WRNR Annapolis, Md., owner Steve Kingston was famous for his attention to detail as PD of WHTZ (Z100) New York. “This segue isn’t ideal, but it can certainly be done. In the rare instance you have on-air talent, be it live or voicetracked, it’s up to them to make the transition work. Proper levels and mixing of the voice over the music always works. Swim in the music—the ‘Tears’ intro should be hitting zero dB. The air talent should be the lead singer over the intro. No jock? Imaging works. No imaging? It’s all in the mix and the timing of the segue.”
The scarcity of on-air personalities to control the segue is an issue. Australian TV anchorman and veteran host Peter T. Hughes recalls the late colleague who knew when to hit Juice Newton’s “Angel Of the Morning” so it sounded OK out of AC/DC. “Sweet Child” ends with Axl Rose’s sustained acapella note; “Someone Saved” begins with piano chords. It might have worked as a straight segue, but the on-air personality still came in slightly ahead of the transition. (So, for that matter, did the jock segueing Styx-to-Stephen Bishop.) As often now, even the smoothest musical transition can be drowned out by carelessly inserted voice-tracks or derailed by automation tones that are too tight or too loose.

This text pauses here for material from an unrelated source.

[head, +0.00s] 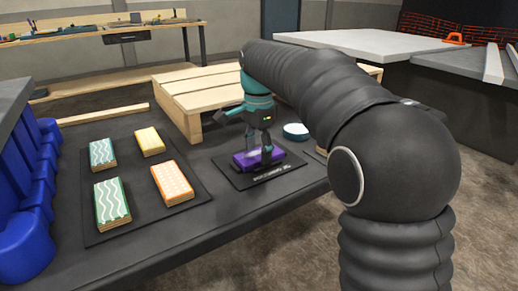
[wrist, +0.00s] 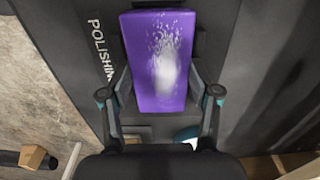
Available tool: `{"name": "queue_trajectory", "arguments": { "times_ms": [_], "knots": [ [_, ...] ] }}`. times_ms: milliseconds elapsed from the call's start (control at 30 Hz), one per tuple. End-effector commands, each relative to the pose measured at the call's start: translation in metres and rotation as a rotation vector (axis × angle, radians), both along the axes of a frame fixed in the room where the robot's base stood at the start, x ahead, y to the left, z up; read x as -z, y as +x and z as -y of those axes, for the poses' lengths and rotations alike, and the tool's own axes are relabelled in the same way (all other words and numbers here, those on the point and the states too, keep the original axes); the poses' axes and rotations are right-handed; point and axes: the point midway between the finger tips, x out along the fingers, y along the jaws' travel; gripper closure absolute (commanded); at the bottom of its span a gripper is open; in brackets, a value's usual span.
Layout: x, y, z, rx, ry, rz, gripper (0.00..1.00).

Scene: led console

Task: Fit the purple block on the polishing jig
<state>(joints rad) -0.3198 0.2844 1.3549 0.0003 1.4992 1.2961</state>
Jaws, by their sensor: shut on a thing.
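The purple block (head: 246,163) is at the black polishing plate (head: 286,173), which has white lettering along its front edge. In the wrist view the purple block (wrist: 140,35) has a speckled white patch on its top face. My gripper (head: 262,152) points down over it, and in the wrist view its two fingers (wrist: 160,80) press against the block's left and right sides. The word POLISHING shows on the plate (wrist: 93,75) to the left of the block. The block's underside is hidden, so I cannot tell whether it is seated on the jig or just above it.
Four patterned blocks, including a green one (head: 112,202) and an orange one (head: 172,183), lie on a dark mat (head: 135,218) to the left. Blue bins (head: 28,235) line the left edge. A wooden pallet (head: 200,95) stands behind; a round white-topped item (head: 296,131) is close by on the right.

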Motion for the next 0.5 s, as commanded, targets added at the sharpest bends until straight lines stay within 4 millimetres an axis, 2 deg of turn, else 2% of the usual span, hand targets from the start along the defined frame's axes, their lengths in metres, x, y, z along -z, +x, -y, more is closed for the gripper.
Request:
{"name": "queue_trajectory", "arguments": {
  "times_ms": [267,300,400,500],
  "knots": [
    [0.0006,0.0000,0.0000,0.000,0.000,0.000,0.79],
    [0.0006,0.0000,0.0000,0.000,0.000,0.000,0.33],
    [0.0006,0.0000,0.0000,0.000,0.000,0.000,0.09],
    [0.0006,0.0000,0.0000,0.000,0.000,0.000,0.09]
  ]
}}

On-air execution becomes an extension of the scheduling process It often happens that even the smoothest musical transition can be drowned out by carelessly inserted voice-tracks or derailed by automation tones that are too tight or too loose. And soon, programmers, particularly those mixing holiday music into their regular format will have another challenge: “sleighwrecks”!